Robot episode data
____________

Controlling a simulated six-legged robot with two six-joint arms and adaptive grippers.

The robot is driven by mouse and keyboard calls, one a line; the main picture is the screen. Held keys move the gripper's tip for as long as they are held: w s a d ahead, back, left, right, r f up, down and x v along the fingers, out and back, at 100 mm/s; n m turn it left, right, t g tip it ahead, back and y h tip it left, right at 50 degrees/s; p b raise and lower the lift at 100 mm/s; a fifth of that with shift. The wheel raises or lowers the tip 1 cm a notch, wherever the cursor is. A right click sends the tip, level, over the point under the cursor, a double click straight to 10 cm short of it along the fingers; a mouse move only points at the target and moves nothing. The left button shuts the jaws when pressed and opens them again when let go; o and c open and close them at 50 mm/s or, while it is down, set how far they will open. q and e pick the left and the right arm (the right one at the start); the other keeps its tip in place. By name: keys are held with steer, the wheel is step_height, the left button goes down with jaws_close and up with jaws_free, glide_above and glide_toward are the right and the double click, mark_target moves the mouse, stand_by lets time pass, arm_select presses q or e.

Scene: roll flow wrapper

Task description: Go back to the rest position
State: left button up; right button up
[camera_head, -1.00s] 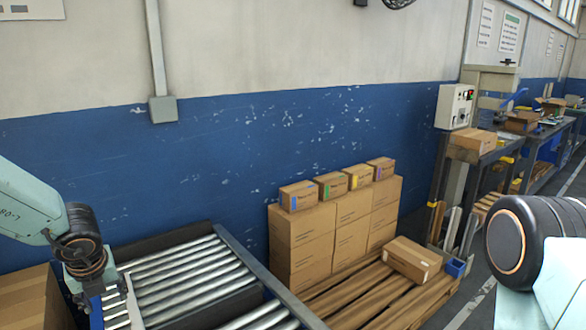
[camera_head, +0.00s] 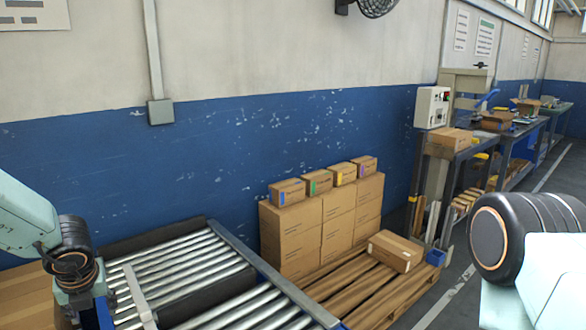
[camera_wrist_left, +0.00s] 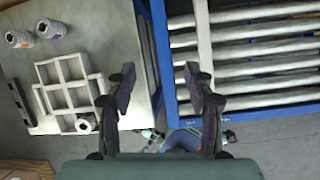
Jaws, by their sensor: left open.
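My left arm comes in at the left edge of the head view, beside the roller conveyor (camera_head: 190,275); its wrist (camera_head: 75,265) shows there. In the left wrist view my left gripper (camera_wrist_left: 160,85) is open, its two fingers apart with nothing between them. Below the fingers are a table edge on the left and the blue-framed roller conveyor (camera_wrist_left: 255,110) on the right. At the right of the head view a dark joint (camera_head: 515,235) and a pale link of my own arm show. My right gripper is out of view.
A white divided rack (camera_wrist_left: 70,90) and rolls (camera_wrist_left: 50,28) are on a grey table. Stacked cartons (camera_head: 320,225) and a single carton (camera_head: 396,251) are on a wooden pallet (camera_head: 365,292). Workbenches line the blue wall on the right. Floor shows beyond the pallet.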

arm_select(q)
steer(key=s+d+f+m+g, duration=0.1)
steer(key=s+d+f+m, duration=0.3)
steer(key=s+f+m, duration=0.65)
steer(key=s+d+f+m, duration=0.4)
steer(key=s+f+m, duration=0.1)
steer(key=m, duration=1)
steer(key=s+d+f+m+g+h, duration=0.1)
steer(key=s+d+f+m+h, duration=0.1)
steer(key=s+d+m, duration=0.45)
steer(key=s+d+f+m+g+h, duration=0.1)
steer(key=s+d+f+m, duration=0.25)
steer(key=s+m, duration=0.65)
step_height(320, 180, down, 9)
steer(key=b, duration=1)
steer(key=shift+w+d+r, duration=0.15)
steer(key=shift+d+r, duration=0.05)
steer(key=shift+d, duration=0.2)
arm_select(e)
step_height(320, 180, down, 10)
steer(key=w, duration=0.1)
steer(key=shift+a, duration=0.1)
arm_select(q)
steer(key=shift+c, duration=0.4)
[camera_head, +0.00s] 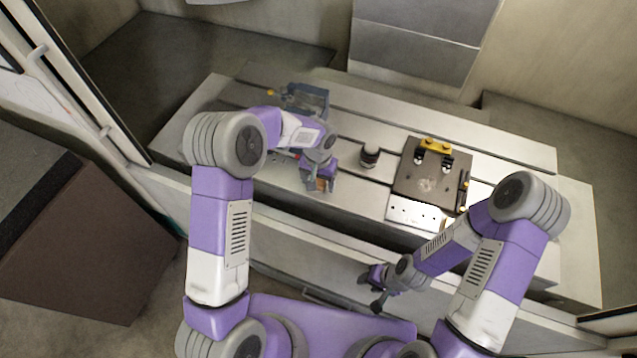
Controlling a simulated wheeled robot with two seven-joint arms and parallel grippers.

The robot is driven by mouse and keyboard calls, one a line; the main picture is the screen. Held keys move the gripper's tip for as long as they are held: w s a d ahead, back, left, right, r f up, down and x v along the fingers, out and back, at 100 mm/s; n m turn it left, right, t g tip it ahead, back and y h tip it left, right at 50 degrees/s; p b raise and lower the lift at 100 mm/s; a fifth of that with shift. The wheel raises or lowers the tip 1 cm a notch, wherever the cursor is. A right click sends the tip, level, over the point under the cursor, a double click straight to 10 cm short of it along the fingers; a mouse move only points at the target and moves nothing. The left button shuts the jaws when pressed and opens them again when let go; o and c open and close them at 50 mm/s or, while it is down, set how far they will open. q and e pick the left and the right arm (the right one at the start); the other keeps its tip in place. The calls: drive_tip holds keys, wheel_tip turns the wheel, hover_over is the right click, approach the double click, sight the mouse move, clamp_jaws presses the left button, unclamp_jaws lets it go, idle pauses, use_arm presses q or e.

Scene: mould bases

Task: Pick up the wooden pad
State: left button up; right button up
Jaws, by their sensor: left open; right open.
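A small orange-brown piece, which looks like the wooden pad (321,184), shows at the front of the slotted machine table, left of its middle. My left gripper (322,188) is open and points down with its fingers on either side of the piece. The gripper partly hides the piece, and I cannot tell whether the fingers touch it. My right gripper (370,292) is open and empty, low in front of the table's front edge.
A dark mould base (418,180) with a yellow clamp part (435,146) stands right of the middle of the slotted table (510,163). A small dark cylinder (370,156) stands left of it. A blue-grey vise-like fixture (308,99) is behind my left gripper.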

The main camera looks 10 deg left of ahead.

____________

What this task involves
Without the images, write out each line of the data verbatim.

Solution to this exercise
Controlling a simulated six-legged robot with two six-joint arms and adaptive grippers.

The robot is driven by mouse and keyboard calls, one a line; the main picture is the screen. Held keys move the gripper's tip for as long as they are held: w s a d ahead, back, left, right, r f up, down and x v along the fingers, out and back, at 100 mm/s; n m turn it left, right, t g tip it ahead, back and y h tip it left, right at 50 degrees/s; p b raise and lower the lift at 100 mm/s; a fifth of that with shift. The wheel raises or lowers the tip 1 cm a notch, wherever the cursor is. A right click sends the tip, level, over the point under the cursor, a double click straight to 10 cm short of it along the fingers; a mouse move only points at the target and moves nothing. The left button shuts the jaws when pressed and opens them again when let go; o and c open and close them at 50 mm/s or, while it is down, set how far they will open. q and e pick the left and the right arm (the right one at the start); the other keeps its tip in place. By name: keys are held with steer, the wheel is step_height, the left button goes down with jaws_close and up with jaws_free, glide_above and glide_toward are the right and the double click, mark_target moves the mouse, stand_by lets time pass, arm_select presses q or e.

Scene: roll flow wrapper

Task description: Go back to the rest position
State: left button up; right button up
[camera_head, -1.00s] 
[camera_head, +0.00s] 
[camera_wrist_left, +0.00s] 
Jaws, by their sensor: left open.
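My left arm comes in at the left edge of the head view, beside the roller conveyor (camera_head: 190,275); its wrist (camera_head: 75,265) shows there. In the left wrist view my left gripper (camera_wrist_left: 160,85) is open, its two fingers apart with nothing between them. Below the fingers are a table edge on the left and the blue-framed roller conveyor (camera_wrist_left: 255,110) on the right. At the right of the head view a dark joint (camera_head: 515,235) and a pale link of my own arm show. My right gripper is out of view.
A white divided rack (camera_wrist_left: 70,90) and rolls (camera_wrist_left: 50,28) are on a grey table. Stacked cartons (camera_head: 320,225) and a single carton (camera_head: 396,251) are on a wooden pallet (camera_head: 365,292). Workbenches line the blue wall on the right. Floor shows beyond the pallet.

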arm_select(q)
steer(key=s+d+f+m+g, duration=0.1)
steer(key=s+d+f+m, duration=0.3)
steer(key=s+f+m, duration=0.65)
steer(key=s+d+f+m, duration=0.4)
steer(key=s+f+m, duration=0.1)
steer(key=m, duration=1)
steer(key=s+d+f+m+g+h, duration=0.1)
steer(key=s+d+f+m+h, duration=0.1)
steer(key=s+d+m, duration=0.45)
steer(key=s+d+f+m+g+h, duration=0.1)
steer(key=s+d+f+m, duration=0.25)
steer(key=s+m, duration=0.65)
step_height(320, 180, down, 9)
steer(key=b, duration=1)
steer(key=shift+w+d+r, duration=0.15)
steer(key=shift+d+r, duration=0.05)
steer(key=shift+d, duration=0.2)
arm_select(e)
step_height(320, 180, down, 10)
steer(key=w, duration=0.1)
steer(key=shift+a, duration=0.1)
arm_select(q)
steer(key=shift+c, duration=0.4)
[camera_head, +0.00s] 
Controlling a simulated wheeled robot with two seven-joint arms and parallel grippers.

The robot is driven by mouse and keyboard calls, one a line; the main picture is the screen. Held keys move the gripper's tip for as long as they are held: w s a d ahead, back, left, right, r f up, down and x v along the fingers, out and back, at 100 mm/s; n m turn it left, right, t g tip it ahead, back and y h tip it left, right at 50 degrees/s; p b raise and lower the lift at 100 mm/s; a fifth of that with shift. The wheel raises or lowers the tip 1 cm a notch, wherever the cursor is. A right click sends the tip, level, over the point under the cursor, a double click straight to 10 cm short of it along the fingers; a mouse move only points at the target and moves nothing. The left button shuts the jaws when pressed and opens them again when let go; o and c open and close them at 50 mm/s or, while it is down, set how far they will open. q and e pick the left and the right arm (the right one at the start); the other keeps its tip in place. The calls: drive_tip holds keys, wheel_tip turns the wheel, hover_over is the right click, approach the double click, sight the mouse move, clamp_jaws presses the left button, unclamp_jaws lets it go, idle pauses, use_arm presses q or e.

Scene: mould bases

Task: Pick up the wooden pad
State: left button up; right button up
Jaws, by their sensor: left open; right open.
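A small orange-brown piece, which looks like the wooden pad (321,184), shows at the front of the slotted machine table, left of its middle. My left gripper (322,188) is open and points down with its fingers on either side of the piece. The gripper partly hides the piece, and I cannot tell whether the fingers touch it. My right gripper (370,292) is open and empty, low in front of the table's front edge.
A dark mould base (418,180) with a yellow clamp part (435,146) stands right of the middle of the slotted table (510,163). A small dark cylinder (370,156) stands left of it. A blue-grey vise-like fixture (308,99) is behind my left gripper.

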The main camera looks 10 deg left of ahead.

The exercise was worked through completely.